7407 An aluminium sculpture in the form of a stylised usagi (hare).
Japan 20th century Shōwa period
Dimensions: H. 9½” x W. 7¾” x D. 3¾” (23.5cm x 19.5cm x 9cm)
Kobayashi Shōmin (1912-1994) was originally from Aomori prefecture in Northern Honshū, and later lived and worked in Kyoto. In 1941 he exhibited his work at Nitten (The Japan Fine Arts Exhibition) and went on to become a Nitten judge.
Kobayashi started metalworking at a young age in Kyoto under Kuroi Kōmin. Both men came originally from Aomori. He received the last character of his name ‘min’ from his teacher.
He was accepted at the Nitten in 1940 where his work was bought for the first time by the Japanese government. Thereafter he exhibited at this show every year winning two major prizes in 1953 and 1963. He was a judge at this exhibition in 1940 and served in the same in the same role for other public exhibitions orginised by Shiga City and Ōtsu city. In 1977 Kobayashi held a joint exhibition in Aomori with his three sons, who show their artistic talents in three different fields: cast metalwork, pottery and textile dyeing.
Utilising the unconventional medium of aluminium, Kobayahsi created original works inlaid with copper and brass wire mesh.

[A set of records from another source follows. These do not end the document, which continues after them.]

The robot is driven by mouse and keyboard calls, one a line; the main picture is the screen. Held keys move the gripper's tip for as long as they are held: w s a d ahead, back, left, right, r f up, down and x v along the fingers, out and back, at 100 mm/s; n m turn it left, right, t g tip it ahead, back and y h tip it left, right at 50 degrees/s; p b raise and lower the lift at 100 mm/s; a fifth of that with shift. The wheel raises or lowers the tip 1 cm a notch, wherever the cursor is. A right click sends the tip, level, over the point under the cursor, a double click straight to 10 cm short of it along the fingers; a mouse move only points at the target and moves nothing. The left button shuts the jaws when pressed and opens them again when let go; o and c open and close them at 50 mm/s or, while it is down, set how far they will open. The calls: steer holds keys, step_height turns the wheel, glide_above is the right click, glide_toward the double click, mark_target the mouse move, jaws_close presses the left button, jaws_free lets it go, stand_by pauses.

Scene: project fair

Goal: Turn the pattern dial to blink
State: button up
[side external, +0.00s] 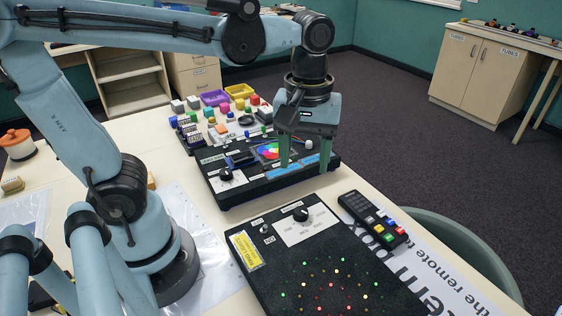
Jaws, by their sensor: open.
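A black dial (301,214) sits on a white plate (318,229) on the black light board (262,275). Small labels surround it, too small to read, so I cannot tell its setting. Small lit dots in several colours shine on the board's lower part. A second black dial (226,174) sits at the left end of the black console (238,195) behind. My gripper (304,168) is open, its two green-blue fingers pointing down over the right part of that console. It is behind and above the light board's dial, apart from it. I cannot tell whether the fingertips touch the console.
A black remote (373,222) with coloured buttons lies right of the light board, on a printed banner (450,262). The board carries a yellow label (246,250) and a small switch (264,229). Coloured blocks and trays (215,98) crowd the table behind the console. A chair (470,250) stands at right.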

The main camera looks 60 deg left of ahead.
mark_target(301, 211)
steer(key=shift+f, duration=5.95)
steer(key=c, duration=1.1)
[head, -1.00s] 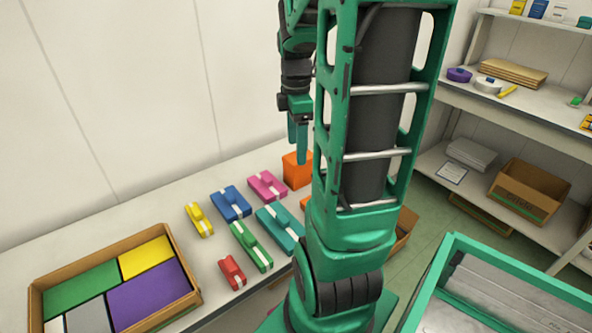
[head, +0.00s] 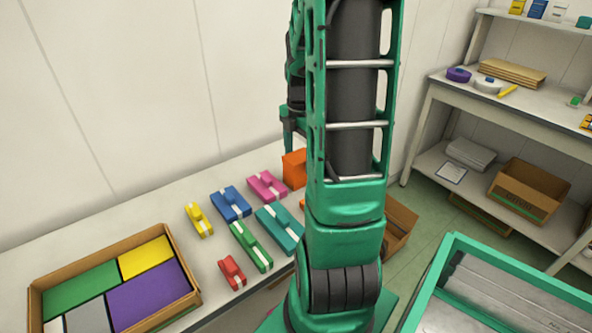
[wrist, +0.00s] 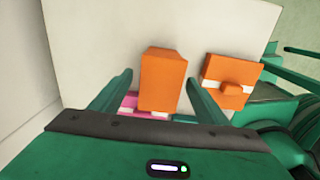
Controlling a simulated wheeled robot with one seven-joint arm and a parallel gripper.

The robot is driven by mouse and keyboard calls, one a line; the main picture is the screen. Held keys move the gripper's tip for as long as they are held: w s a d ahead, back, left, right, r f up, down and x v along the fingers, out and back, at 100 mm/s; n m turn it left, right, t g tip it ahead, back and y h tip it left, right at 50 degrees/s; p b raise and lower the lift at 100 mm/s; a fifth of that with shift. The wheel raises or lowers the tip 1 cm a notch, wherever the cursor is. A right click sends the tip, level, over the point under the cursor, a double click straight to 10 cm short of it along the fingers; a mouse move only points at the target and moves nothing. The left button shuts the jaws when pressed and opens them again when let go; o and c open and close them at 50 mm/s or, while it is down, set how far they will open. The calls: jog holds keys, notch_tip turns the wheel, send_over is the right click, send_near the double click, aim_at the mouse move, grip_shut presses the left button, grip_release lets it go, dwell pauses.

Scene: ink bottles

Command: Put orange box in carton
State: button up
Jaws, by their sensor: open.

The usagi (hare or rabbit) and the moon are often linked in East Asian folklore. Japanese legends describe the shadows on the surface of the moon as hares pounding mochi (sticky rice) cakes while an ancient Chinese Taoist tale tells of a hare that resides in the moon and pounds magic herbs in order to make the elixir of eternal life. In Japan the full moon and the hare have become associated with autumn, a time when the moon is deemed to shine brightest. The hare is also associated with the sea and high tides, another natural phenomena caused by the lunar cycle.